• [Exercise task] Go through the entries one line at a time, and gather every line that has the word "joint".

• [Supplied information]
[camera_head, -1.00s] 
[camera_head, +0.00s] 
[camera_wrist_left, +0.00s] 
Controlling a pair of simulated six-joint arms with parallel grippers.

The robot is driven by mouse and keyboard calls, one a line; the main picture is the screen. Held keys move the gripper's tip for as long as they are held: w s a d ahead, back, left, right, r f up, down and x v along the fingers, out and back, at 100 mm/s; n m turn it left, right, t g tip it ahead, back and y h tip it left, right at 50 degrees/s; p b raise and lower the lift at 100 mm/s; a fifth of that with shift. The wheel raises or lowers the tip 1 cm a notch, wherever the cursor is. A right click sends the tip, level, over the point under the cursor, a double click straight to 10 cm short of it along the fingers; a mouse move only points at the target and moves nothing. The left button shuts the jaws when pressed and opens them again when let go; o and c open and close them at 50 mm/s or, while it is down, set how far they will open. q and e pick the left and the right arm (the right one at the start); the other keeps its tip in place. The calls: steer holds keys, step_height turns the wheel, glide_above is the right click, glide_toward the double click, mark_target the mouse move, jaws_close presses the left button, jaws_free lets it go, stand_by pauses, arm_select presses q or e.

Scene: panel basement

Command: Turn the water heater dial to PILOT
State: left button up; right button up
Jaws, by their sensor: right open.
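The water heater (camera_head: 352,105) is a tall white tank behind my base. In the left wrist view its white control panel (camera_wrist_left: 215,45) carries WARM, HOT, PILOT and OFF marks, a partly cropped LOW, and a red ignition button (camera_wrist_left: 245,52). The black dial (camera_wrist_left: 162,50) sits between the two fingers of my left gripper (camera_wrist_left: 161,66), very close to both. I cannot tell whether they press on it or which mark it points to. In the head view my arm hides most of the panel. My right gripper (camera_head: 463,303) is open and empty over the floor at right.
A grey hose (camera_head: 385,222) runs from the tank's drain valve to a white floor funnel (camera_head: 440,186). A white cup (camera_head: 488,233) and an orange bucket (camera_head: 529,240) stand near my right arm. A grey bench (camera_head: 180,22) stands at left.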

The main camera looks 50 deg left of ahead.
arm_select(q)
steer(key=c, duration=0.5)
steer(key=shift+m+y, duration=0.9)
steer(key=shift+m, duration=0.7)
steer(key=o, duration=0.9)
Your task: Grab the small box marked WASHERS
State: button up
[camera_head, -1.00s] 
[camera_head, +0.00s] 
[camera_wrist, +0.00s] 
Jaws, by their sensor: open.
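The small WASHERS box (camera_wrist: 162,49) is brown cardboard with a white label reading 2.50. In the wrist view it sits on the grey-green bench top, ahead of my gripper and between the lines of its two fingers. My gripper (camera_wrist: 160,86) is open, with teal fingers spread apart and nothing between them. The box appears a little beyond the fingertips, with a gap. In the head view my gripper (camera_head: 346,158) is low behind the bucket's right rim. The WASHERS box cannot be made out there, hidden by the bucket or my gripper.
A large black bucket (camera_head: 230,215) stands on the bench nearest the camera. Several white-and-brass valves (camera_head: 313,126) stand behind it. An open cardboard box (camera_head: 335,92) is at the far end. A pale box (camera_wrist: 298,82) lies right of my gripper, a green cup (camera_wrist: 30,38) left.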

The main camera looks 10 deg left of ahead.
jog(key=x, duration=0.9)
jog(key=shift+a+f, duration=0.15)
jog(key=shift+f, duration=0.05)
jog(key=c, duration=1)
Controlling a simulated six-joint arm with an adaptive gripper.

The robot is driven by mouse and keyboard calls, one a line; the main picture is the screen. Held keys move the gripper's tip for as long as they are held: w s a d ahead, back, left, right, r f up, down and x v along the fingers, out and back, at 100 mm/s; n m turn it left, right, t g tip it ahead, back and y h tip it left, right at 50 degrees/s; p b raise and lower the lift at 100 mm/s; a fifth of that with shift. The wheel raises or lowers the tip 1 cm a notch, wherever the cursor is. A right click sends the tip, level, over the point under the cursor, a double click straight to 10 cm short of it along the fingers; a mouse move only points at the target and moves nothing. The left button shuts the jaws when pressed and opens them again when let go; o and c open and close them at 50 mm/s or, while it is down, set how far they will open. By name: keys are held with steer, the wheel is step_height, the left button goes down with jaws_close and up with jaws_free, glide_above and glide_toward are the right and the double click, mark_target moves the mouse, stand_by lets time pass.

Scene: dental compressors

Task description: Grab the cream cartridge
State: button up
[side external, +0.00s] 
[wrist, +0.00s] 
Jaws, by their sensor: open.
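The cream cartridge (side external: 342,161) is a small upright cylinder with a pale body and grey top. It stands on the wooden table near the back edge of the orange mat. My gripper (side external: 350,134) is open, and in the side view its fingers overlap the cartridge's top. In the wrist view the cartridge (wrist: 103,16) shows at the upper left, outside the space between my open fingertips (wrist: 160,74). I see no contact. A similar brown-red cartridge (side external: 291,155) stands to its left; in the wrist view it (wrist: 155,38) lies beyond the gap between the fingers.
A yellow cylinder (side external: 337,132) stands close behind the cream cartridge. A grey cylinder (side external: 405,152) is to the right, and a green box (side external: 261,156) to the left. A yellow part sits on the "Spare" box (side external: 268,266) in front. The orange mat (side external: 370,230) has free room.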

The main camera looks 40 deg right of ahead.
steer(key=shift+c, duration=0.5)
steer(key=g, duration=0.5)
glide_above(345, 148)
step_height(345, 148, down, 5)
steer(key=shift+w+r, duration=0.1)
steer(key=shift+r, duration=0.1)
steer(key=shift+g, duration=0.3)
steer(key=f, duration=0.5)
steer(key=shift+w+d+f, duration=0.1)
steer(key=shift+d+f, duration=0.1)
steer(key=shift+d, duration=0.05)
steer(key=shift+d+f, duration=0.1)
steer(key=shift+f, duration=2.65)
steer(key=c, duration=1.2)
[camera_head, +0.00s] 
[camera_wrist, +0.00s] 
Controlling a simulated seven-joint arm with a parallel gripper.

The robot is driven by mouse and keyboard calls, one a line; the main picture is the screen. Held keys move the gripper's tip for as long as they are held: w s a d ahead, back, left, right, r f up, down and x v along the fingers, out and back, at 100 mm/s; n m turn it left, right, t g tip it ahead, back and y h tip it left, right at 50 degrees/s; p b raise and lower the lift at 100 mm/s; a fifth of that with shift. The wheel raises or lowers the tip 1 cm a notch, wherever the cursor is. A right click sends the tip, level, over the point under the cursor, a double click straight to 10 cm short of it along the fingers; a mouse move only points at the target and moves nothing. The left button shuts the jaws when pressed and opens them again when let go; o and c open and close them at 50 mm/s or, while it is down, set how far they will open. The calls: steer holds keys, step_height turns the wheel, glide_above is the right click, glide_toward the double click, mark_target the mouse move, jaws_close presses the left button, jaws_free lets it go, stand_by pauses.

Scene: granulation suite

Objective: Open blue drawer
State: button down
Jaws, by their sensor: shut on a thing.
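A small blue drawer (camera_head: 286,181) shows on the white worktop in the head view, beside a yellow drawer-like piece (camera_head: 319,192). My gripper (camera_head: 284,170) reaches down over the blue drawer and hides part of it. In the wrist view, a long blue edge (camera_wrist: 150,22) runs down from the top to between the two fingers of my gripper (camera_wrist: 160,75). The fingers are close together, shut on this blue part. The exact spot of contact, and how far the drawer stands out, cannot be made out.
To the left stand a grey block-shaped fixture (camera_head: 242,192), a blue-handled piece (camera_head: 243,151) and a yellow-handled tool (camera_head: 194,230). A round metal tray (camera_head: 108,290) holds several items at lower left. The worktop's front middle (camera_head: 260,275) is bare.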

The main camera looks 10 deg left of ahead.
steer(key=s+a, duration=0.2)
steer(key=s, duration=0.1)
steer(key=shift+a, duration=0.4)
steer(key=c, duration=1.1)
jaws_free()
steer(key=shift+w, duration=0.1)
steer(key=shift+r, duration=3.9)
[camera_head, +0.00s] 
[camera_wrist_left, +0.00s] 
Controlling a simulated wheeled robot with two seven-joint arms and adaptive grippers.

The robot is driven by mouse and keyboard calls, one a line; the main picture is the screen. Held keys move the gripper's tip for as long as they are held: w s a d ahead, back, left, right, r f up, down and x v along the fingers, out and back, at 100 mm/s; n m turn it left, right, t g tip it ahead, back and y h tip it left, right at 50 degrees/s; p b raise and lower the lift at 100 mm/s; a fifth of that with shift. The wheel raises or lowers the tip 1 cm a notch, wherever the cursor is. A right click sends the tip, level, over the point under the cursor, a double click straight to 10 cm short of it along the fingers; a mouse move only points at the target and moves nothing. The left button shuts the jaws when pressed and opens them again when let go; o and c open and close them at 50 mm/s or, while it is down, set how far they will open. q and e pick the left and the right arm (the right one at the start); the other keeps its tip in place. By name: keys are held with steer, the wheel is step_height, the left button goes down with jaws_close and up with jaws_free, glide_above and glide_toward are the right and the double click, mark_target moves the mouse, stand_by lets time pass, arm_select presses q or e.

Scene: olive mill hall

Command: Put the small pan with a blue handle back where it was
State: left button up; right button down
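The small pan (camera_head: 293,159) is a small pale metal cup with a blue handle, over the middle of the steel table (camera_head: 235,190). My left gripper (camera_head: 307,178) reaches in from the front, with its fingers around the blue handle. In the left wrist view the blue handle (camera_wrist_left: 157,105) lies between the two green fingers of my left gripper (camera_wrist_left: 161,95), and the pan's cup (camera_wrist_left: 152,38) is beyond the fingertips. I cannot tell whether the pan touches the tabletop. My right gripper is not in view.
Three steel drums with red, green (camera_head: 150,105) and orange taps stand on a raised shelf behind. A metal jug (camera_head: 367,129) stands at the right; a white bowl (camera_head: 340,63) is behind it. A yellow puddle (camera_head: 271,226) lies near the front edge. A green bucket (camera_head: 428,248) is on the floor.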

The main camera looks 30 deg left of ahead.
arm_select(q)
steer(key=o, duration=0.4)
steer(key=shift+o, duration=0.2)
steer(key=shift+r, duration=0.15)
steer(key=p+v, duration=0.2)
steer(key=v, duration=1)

• [Response below]
Controlling a pair of simulated six-joint arms with parallel grippers.
Controlling a simulated six-joint arm with an adaptive gripper.
Controlling a simulated seven-joint arm with a parallel gripper.
Controlling a simulated wheeled robot with two seven-joint arms and adaptive grippers.

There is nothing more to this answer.